* START SOURCE MATERIAL *

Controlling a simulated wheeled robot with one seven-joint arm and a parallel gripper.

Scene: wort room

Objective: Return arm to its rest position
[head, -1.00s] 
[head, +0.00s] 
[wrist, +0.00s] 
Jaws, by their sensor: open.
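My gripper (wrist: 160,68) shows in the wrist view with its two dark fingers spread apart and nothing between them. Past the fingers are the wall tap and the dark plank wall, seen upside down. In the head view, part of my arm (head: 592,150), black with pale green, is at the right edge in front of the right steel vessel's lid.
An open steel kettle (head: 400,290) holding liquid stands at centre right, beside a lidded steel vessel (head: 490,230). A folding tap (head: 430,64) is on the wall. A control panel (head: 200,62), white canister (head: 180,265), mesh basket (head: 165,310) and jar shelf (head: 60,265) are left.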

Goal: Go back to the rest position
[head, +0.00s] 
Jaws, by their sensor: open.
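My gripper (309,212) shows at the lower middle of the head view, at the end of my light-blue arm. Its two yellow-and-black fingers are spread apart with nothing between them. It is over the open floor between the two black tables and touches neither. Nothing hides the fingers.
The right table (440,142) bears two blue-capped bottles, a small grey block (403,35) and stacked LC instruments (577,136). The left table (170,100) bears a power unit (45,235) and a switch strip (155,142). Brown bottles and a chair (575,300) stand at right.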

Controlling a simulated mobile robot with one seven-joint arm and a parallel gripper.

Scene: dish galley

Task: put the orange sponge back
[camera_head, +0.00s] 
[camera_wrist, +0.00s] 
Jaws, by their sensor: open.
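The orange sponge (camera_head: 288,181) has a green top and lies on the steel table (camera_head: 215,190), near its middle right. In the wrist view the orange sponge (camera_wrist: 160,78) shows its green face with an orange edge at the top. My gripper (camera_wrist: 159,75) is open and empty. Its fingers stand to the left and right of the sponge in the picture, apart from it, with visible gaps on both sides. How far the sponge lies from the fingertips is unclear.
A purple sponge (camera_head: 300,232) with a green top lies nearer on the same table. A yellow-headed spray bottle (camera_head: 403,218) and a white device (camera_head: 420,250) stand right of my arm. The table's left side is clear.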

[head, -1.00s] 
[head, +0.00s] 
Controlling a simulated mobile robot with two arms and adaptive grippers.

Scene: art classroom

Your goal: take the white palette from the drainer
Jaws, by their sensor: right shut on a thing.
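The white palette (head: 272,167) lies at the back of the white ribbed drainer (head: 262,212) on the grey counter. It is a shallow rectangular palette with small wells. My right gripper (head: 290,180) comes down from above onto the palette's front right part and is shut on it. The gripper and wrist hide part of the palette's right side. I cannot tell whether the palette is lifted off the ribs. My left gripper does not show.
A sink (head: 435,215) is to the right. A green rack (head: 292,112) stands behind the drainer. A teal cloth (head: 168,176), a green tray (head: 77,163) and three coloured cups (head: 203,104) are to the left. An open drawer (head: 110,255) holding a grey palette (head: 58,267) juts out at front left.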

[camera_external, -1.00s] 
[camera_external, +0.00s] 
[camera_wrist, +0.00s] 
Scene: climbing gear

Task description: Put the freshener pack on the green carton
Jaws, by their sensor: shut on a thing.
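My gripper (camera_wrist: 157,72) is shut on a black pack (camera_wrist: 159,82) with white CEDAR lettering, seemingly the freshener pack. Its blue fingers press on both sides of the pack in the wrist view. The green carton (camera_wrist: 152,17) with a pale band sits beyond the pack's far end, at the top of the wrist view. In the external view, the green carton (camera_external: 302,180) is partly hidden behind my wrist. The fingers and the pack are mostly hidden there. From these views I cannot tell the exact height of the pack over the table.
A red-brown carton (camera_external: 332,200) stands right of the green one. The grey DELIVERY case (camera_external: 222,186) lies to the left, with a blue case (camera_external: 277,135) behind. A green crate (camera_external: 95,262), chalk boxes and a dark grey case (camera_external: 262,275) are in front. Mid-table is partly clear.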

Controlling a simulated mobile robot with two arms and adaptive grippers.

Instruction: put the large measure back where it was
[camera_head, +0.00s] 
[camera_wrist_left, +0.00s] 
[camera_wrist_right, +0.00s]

* END SOURCE MATERIAL *

Locate the word "parallel" in the records above, and return each line that has it.

**ANSWER TO THE EXERCISE**
Controlling a simulated wheeled robot with one seven-joint arm and a parallel gripper.
Controlling a simulated mobile robot with one seven-joint arm and a parallel gripper.

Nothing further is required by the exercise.